2. ODT reproducibility via registry versioning

• For On Demand Transformations, feature logs include:

  • input feature references + versions,
  • output feature references + versions,
  • transformation identifier (content hash),
  • registry revision (or equivalent version id).

• Transformation inputs/outputs and transformation code/artifact references are versioned in the Feast registry.

• A content-addressed hash defines transformation identity and derived feature versions, enabling deterministic reproduction.

3. Baseline comparison against static training dataset

• Baseline is the distribution from a one-off training dataset run (static).
• Each time bucket (e.g., daily) is compared against this fixed baseline using drift metrics appropriate to feature type.
• Baseline is referenced deterministically (e.g., baseline_dataset_uri or a registry-managed baseline_snapshot_id).

4. Schema-aware metrics

• Quality metrics (examples):

  • missing rate
  • min/max/range
  • mean/median
  • unique count / cardinality

• Drift metrics selected by schema:

  • numeric: PSI, KS-statistic, etc.
  • categorical: PSI, JS-divergence, entropy shift, etc.

• Defaults inferred from feature schema with per-feature overrides.

5. Execution model

• DQMJob compiles into OfflineStore-specific execution plans (Spark DataFrame operations, warehouse SQL, etc.).
• Jobs are intended to be run as batch jobs via orchestrators (Airflow, KFP, CLI, scripts).
• OfflineStore implementations expose extensions for computing metrics efficiently.

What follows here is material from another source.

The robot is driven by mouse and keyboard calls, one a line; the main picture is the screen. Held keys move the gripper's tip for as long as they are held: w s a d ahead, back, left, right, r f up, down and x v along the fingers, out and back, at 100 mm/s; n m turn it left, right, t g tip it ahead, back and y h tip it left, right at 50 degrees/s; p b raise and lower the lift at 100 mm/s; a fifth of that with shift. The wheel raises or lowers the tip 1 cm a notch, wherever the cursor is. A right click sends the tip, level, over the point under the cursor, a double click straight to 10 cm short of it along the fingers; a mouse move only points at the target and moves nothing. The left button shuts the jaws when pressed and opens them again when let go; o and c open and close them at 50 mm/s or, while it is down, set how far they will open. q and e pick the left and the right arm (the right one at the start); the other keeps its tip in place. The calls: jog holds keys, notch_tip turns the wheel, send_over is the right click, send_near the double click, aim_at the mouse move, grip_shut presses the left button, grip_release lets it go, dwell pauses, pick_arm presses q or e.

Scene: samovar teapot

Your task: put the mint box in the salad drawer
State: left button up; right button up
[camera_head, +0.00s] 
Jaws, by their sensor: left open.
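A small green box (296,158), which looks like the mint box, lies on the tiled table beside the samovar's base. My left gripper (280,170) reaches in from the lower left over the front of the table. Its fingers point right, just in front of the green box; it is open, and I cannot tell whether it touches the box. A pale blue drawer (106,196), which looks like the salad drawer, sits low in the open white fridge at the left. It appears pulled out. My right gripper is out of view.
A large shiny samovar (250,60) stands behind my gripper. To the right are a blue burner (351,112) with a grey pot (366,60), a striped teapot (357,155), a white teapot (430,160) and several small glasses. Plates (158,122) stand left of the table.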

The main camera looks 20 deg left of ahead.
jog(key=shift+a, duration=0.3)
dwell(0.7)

6. Registry-managed metrics storage + Feast UI

• Computed metrics are written to a registry-managed metrics table (or registry-owned storage location).

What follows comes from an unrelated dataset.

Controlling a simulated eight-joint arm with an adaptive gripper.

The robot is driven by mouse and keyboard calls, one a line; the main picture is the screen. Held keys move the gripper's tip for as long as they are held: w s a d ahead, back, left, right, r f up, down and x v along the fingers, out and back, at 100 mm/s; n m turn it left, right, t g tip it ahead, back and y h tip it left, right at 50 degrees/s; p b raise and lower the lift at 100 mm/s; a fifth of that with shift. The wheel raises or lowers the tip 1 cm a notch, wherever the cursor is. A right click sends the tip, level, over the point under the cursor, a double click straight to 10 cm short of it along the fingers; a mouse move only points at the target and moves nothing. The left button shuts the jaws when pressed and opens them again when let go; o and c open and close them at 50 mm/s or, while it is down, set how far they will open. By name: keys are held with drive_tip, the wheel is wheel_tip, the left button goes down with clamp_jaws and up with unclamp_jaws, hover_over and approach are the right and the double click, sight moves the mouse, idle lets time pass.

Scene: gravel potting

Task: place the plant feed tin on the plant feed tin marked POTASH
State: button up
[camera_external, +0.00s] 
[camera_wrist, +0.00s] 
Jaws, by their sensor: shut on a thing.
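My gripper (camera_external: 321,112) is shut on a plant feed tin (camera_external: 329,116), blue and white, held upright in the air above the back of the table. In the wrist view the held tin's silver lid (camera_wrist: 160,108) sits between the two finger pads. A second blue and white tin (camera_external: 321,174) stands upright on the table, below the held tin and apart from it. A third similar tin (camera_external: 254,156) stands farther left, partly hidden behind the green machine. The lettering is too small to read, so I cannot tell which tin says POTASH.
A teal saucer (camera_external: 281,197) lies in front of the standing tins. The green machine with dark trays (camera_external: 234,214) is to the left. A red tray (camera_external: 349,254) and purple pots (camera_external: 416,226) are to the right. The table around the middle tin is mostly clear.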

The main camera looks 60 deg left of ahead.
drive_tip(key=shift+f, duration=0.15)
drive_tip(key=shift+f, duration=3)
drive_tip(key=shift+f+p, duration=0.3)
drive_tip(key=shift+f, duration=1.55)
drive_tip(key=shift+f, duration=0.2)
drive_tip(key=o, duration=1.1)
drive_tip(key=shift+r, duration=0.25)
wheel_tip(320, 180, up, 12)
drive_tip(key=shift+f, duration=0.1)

• Each metric record includes:

  • feature_view_name
  • feature_name
  • feature_version / registry_revision
  • metric_Name
  • metric_value
  • time_bucket
  • baseline_reference

• Feast UI queries this table to display:

  • metric time series
  • drift summaries
  • per-feature quality views

Describe alternatives you've considered

• Integrating Feast with third-party observability tools (Evidently, WhyLabs, Arize, etc.) using custom logging pipelines.
• Building custom Spark/SQL jobs on offline training data and online logs.
• Monitoring only offline data (which misses what is actually served online, especially with ODT).

While workable, these approaches require significant glue code and lack consistent offline/online symmetry within Feast.

Additional context

• Logging should be configurable for privacy and cost (sampling vs 100%).
• Feature logs should be stored in batch-friendly formats (e.g., Parquet/Delta) and partitioned by time.
• The design should preserve offline/online symmetry and leverage Feast registry versioning for reproducibility.
• The system should remain backend-agnostic while using OfflineStore extensions for computation.